Note that the DataFrame must contain a column named geometry for the write operation to work.
Now let’s read these GeoJSON files into a DataFrame:
df = sedona.read.format("geojson").load("/tmp/a_thing")
df.show(truncate=False)
+---------------------+----------+-------+
|geometry |properties|type |
+---------------------+----------+-------+
|LINESTRING (1 3, 3 1)|{c} |Feature|
|LINESTRING (2 5, 6 1)|{a} |Feature|
|LINESTRING (7 4, 9 2)|{b} |Feature|
+---------------------+----------+-------+
Benefits of the GeoJSON file format¶
The GeoJSON file format has many advantages:
- It is human-readable
- It can be output in multiple files, which allows for faster I/O for parallel processing engines.

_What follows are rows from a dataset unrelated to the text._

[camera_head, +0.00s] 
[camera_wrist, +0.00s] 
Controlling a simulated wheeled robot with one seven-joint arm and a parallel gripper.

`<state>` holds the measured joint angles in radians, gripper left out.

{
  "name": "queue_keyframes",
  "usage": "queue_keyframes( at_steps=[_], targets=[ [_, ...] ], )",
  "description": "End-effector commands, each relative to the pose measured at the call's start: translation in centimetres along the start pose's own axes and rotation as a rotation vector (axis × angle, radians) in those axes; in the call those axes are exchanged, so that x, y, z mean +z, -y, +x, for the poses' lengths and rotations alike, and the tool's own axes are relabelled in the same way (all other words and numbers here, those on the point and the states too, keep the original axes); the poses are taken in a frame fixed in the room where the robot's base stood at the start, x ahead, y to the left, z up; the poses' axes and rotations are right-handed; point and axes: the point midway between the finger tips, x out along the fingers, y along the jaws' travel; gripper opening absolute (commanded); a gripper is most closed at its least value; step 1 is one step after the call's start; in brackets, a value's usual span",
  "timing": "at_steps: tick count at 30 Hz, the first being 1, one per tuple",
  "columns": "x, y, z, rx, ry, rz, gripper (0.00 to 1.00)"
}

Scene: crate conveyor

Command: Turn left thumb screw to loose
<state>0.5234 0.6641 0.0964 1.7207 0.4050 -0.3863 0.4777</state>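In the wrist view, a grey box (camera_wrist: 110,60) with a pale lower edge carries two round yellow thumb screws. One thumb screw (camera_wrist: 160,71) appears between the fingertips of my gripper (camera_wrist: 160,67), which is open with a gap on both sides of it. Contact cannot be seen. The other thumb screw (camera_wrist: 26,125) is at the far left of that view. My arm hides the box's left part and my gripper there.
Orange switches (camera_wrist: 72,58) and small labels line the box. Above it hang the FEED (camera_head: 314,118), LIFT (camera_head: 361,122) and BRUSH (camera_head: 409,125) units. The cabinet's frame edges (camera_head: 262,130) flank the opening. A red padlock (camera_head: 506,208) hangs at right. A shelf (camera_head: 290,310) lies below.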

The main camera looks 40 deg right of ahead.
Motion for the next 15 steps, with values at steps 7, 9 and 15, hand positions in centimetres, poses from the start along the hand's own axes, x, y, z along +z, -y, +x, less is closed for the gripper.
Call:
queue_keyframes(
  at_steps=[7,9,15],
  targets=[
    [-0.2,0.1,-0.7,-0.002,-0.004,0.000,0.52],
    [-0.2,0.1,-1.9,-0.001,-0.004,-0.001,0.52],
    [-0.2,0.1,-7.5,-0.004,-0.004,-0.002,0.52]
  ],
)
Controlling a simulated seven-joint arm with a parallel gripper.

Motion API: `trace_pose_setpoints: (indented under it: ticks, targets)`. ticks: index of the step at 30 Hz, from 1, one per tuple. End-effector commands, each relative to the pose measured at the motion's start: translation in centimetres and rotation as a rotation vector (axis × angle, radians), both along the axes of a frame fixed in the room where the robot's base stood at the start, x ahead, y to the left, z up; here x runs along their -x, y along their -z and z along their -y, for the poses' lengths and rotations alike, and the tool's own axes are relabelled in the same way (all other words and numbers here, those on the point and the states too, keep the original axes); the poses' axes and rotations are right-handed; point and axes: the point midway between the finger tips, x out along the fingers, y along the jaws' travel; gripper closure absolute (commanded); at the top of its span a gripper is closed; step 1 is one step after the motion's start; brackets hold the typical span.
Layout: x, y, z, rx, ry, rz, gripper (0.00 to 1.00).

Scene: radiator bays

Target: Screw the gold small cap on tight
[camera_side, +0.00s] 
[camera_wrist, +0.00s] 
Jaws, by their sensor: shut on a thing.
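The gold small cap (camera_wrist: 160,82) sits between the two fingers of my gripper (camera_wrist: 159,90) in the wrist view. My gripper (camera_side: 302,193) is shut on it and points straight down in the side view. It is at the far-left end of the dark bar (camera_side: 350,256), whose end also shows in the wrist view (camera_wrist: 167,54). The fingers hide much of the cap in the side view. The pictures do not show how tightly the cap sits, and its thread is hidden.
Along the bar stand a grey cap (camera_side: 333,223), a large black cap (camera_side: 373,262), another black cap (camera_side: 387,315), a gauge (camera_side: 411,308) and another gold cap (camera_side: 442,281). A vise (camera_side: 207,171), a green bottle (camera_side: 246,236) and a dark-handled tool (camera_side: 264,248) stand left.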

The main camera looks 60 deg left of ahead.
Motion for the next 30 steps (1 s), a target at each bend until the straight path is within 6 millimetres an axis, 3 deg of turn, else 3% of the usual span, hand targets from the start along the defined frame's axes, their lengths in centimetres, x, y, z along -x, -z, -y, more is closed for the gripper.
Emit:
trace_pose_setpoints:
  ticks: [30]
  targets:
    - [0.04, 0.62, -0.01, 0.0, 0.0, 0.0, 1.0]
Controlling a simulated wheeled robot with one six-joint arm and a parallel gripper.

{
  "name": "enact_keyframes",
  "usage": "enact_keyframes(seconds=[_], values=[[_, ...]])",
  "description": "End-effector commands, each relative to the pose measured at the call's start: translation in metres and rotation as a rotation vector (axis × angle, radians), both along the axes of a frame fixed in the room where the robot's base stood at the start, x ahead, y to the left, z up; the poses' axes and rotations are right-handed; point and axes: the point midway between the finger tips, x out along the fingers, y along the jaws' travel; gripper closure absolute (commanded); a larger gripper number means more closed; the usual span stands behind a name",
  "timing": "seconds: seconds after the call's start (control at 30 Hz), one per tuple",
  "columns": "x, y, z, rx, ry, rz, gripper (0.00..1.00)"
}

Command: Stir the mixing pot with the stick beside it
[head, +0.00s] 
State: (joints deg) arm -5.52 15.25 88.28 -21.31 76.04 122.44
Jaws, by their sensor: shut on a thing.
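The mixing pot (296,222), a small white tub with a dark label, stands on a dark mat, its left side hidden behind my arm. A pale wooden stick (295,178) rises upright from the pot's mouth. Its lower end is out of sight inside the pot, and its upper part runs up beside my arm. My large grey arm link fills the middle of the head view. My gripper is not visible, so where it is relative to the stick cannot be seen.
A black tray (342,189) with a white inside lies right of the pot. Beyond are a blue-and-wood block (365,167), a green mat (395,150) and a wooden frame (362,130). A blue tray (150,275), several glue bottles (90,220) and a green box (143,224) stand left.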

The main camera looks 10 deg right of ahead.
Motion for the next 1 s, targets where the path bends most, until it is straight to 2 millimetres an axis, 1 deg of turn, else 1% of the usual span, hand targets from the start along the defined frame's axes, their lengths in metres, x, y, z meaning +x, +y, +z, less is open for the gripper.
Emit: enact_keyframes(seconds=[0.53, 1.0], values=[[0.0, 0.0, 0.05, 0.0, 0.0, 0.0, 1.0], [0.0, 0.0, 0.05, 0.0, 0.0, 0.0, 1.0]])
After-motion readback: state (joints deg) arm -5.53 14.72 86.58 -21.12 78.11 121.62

- Many engines support GeoJSON / JSON files.
However, GeoJSON has many downsides, making it a suboptimal choice for storing geospatial data.
Limitations of the GeoJSON file format¶
The GeoJSON format has many limitations that can make it a slow option for spatial data lakes:
- A GeoJSON object may have a CRS, but it's optional, so this critical data can be lost.
- It’s a row-oriented file format, so performance optimizations like column pruning aren’t available (column-oriented file formats, like GeoParquet, can take advantage of this optimization).
- It does not store metadata information on row groups, so row-group filtering isn’t possible (row-group filtering is a Parquet performance optimization).
- The schema is not specified in the footer, so it needs to be manually written or inferred.
- The GeoJSON specification requires a specific structure that can be rigid for certain types of datasets.
- You can only build GeoJSON data lakes. You can’t use GeoJSON to build data lakehouses.
Conclusion¶
GeoJSON is a common file format in spatial data analyses, and it’s convenient that Apache Sedona offers full read and write capabilities.
GeoJSON is well-supported and human-readable, but it’s pretty slow compared to formats like GeoParquet. It’s generally best to use GeoParquet or Iceberg for spatial data analyses because the performance is much better.